In many ways we do reflect the concept of the body of Christ in this church. There is a sense of caring for each other, of showing concern, of building up and encouraging and helping when it’s most needed.
But we can improve. We can be more diligent: at building up rather than tearing down, at strengthening rather than weakening, at thinking as a body, rather than individually. We can commit ourselves to be an organism, a living body which works, and so benefit each other. In our own small way, we as “church” and as individual members of the church can shape the community in which we live.
How do we see the church and our place in it?
As this year gets under way we are challenged to think about what this congregation means to us. We can continue to develop a sense of belonging here. Don’t just talk about this church as “(name of local congregation inserted here)” but as my church or our church (we all know it is really God’s church).

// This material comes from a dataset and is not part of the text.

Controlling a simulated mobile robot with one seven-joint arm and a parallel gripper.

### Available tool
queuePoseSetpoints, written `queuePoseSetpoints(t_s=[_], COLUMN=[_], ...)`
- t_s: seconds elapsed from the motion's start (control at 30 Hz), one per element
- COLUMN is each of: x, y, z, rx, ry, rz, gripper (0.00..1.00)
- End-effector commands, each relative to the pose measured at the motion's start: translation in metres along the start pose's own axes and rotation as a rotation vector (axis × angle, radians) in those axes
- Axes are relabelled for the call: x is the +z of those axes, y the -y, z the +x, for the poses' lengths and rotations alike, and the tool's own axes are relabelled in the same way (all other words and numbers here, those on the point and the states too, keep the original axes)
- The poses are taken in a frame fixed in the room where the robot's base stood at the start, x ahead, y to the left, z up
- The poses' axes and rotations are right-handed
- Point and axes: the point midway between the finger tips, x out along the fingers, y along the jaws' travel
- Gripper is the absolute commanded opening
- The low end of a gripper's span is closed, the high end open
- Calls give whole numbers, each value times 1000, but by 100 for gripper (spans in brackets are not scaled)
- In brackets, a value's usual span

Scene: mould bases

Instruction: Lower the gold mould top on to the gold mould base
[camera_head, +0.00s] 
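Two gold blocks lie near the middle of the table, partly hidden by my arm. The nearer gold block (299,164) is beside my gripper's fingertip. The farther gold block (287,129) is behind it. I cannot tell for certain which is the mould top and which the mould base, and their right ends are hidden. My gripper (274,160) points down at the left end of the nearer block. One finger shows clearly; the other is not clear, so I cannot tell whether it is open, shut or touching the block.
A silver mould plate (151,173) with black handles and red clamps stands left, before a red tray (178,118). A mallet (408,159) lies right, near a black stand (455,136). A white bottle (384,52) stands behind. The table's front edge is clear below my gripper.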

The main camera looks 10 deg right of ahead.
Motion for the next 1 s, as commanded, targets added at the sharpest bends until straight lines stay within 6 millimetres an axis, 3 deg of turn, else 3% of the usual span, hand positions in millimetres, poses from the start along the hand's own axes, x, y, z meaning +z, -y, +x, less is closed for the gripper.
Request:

Here we try to help each other on Sunday mornings focus in the one direction as we:
- focus on the God we believe in,
- show each other that He’s important to us by our presence here,
- receive strength for the days in-between worship,
- receive a sense of being part of a big family which is important to us, which we can count on, to which we can give what we are able to give and we can be a body which functions the way God intends it to function.
Why bother with this? Because it is here amongst the people of God that we find Jesus and His love for us and the world. We tell each other through words and practical ways that God loves us and is ready to do whatever is necessary to help us be the Christians God wants us to be in this place. It is this love of God which has called us together – as different as we might all be – to be part of his church.
Paul says to us, “Together you are the body of Christ”.
And we respond, “We are the body of Christ! Amen!